START Data rows

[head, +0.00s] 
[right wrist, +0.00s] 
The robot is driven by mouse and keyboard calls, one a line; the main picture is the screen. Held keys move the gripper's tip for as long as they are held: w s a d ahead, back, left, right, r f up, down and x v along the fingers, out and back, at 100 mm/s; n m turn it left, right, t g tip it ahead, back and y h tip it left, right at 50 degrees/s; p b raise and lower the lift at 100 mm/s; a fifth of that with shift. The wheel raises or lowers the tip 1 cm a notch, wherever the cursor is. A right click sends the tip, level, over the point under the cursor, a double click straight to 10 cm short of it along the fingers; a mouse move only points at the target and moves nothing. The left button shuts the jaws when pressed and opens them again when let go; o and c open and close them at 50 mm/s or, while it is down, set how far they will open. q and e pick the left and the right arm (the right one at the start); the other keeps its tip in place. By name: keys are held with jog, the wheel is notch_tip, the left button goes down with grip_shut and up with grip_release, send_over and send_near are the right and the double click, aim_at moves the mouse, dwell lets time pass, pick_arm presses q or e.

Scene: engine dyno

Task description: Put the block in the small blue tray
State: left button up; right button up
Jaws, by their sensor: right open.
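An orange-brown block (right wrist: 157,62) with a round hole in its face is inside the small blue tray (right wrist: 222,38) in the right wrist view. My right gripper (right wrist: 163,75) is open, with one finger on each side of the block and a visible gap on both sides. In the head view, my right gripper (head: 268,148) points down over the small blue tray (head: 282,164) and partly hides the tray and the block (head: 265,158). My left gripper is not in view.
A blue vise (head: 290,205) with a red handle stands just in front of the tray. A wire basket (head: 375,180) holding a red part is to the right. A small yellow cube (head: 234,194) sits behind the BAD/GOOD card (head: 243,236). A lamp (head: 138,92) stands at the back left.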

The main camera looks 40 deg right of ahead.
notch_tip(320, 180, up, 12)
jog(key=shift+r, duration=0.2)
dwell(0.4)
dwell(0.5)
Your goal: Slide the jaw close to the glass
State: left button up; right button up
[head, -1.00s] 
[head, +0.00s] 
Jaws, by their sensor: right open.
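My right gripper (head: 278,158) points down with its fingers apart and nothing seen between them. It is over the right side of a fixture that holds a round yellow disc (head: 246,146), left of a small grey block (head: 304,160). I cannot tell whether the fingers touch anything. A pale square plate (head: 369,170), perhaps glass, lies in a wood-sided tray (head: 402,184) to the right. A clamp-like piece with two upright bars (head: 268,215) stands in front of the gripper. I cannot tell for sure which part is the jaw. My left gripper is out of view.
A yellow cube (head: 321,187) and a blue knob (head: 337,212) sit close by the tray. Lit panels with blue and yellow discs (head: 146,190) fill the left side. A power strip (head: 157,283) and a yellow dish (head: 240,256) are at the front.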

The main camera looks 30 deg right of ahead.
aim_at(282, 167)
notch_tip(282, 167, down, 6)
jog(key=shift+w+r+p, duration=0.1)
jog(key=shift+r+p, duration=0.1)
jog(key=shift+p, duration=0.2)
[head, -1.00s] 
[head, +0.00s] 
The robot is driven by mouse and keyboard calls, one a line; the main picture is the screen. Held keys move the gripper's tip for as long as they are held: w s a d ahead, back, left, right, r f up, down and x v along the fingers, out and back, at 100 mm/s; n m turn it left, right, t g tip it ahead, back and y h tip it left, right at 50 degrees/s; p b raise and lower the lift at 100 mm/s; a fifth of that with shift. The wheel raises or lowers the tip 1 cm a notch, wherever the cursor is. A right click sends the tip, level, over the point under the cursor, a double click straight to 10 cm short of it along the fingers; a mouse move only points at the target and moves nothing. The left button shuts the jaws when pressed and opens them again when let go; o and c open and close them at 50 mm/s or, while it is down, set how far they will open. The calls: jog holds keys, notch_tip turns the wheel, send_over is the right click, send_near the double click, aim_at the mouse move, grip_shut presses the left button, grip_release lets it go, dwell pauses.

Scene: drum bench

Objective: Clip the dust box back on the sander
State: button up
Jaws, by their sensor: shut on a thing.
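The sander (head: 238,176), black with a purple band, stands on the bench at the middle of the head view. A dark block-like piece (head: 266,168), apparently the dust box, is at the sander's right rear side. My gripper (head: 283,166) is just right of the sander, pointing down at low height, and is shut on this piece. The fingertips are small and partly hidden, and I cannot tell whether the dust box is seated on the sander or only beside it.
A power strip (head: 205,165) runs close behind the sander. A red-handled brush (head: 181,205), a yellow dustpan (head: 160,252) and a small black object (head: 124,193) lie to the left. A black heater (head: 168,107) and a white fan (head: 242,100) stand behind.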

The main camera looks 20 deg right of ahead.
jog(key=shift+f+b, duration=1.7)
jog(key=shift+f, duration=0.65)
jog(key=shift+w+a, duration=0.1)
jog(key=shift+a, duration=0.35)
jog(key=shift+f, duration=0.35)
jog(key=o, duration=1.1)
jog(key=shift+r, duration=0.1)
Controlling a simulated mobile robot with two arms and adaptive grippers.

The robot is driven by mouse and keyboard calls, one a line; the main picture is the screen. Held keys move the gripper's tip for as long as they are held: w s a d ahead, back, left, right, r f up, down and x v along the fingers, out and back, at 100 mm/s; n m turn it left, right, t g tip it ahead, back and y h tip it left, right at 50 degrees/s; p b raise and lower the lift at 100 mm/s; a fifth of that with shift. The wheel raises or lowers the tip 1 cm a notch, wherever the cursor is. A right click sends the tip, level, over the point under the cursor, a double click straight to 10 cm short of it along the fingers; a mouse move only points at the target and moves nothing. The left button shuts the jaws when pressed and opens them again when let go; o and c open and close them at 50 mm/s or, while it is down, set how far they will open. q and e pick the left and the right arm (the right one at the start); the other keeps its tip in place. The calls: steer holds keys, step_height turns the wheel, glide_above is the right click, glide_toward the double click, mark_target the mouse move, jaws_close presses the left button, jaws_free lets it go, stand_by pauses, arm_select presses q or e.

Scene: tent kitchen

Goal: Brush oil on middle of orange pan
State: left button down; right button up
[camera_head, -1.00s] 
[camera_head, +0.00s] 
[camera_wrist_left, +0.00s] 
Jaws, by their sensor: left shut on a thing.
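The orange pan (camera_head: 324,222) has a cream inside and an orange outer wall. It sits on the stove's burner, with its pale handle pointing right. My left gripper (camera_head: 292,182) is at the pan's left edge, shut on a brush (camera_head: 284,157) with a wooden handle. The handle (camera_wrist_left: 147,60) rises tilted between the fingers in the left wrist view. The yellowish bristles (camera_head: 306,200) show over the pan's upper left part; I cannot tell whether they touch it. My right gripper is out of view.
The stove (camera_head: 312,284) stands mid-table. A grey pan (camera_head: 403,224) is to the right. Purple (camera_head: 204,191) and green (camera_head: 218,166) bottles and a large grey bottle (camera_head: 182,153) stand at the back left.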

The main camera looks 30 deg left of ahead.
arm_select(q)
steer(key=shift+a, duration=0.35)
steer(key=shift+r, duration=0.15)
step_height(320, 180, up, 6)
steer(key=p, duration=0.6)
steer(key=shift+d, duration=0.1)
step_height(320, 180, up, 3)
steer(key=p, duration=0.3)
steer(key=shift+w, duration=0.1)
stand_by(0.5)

END Data rows

Using the records above, find and show each line with the string "Scene".

Scene: engine dyno
Scene: drum bench
Scene: tent kitchen

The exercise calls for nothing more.